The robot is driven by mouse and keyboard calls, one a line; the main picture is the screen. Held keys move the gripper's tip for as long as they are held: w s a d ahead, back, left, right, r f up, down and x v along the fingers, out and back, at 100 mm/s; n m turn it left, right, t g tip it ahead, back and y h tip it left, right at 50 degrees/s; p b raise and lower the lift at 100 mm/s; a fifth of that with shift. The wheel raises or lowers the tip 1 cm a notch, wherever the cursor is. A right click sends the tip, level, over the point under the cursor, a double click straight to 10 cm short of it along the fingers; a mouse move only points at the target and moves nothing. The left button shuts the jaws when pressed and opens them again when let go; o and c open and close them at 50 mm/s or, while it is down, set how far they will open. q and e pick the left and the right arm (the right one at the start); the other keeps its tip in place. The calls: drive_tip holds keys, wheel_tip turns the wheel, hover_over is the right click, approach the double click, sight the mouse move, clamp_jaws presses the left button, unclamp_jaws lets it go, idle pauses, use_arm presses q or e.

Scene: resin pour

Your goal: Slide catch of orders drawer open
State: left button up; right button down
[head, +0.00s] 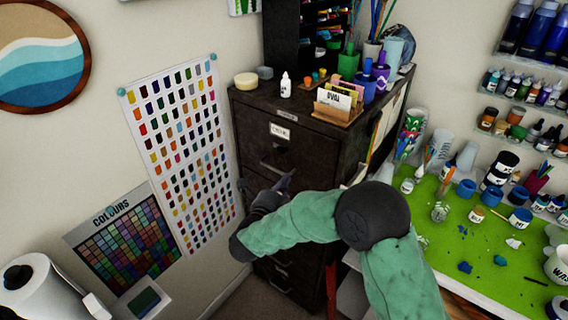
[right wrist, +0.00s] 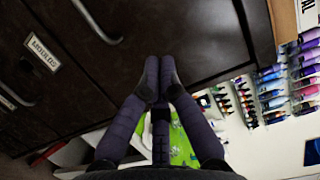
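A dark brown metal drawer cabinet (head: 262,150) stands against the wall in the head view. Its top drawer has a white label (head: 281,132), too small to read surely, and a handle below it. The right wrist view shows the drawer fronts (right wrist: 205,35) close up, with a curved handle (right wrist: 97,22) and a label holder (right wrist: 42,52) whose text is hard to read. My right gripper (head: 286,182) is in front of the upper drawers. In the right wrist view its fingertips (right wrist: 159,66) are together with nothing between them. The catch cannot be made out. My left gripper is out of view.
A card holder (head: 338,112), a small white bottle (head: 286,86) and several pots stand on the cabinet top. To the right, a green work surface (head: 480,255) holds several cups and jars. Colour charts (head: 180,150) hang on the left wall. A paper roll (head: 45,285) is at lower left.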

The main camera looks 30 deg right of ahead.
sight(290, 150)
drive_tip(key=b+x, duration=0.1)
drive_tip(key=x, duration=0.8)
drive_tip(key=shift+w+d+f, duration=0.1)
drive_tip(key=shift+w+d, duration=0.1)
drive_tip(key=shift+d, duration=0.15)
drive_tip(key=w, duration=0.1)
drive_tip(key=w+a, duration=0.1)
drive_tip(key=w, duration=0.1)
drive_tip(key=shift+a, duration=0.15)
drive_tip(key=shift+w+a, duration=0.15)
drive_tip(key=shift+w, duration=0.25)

---

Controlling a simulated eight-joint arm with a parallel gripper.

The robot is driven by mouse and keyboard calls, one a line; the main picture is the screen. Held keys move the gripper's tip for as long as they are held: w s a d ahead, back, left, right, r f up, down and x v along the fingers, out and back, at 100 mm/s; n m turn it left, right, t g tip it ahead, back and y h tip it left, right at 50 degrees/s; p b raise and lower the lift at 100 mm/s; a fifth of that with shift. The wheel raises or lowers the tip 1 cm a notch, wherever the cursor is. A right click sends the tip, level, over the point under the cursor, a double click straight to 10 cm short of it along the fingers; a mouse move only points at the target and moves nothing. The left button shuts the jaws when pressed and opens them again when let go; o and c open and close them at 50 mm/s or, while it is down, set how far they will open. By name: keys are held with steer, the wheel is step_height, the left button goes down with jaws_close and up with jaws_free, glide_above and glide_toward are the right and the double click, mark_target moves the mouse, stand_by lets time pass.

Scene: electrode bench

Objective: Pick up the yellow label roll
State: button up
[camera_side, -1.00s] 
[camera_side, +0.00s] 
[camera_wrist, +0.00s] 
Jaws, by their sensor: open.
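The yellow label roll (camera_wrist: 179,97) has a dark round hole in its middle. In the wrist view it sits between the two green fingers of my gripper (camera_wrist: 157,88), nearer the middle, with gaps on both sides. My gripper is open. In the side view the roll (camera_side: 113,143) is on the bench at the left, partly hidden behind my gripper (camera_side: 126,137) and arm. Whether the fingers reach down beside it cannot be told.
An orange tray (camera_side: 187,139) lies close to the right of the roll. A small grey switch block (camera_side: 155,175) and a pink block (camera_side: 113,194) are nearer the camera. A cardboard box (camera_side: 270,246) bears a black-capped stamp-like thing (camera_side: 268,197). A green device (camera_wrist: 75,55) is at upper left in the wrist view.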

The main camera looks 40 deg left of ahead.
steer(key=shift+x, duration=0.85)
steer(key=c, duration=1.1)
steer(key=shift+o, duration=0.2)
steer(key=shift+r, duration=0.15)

* * *

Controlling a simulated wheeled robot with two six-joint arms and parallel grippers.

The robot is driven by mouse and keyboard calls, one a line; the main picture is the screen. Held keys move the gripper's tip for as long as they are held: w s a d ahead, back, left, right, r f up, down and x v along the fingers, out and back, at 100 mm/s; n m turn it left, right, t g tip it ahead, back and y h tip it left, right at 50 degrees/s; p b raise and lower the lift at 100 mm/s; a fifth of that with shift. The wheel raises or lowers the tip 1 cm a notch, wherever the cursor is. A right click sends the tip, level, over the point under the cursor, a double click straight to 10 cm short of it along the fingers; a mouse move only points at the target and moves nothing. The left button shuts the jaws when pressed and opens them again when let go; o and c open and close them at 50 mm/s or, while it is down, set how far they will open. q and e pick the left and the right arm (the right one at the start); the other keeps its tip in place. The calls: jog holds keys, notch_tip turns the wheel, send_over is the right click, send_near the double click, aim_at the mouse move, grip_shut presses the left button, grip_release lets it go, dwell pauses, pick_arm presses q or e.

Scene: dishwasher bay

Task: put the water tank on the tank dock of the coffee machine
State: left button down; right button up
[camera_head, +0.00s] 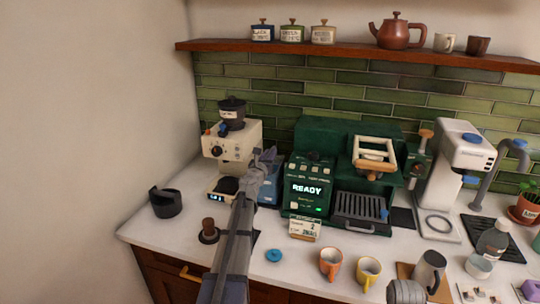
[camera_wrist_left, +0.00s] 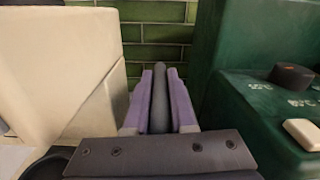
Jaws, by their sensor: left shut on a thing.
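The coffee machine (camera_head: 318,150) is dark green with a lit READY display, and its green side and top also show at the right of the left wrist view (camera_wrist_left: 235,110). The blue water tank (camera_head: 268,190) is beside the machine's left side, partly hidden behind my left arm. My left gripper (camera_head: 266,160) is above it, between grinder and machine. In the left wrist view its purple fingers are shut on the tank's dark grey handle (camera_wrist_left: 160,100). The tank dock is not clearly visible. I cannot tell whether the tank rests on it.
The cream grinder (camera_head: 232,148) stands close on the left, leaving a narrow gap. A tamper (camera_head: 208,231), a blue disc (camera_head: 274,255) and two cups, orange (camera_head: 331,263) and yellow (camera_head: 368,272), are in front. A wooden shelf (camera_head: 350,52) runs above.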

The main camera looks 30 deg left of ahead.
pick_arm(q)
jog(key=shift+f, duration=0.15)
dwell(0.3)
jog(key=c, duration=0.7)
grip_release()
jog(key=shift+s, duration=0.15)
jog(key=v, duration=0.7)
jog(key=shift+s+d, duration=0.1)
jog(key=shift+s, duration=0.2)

INSTRUCTIONS TO FOLLOW: Write out exactly the lines from the one that has "Scene: resin pour" down to the one that has "[head, +0.00s]", including both. Pictures stay out of the copy.

CORRECT RESULT:
Scene: resin pour

Your goal: Slide catch of orders drawer open
State: left button up; right button down
[head, +0.00s] 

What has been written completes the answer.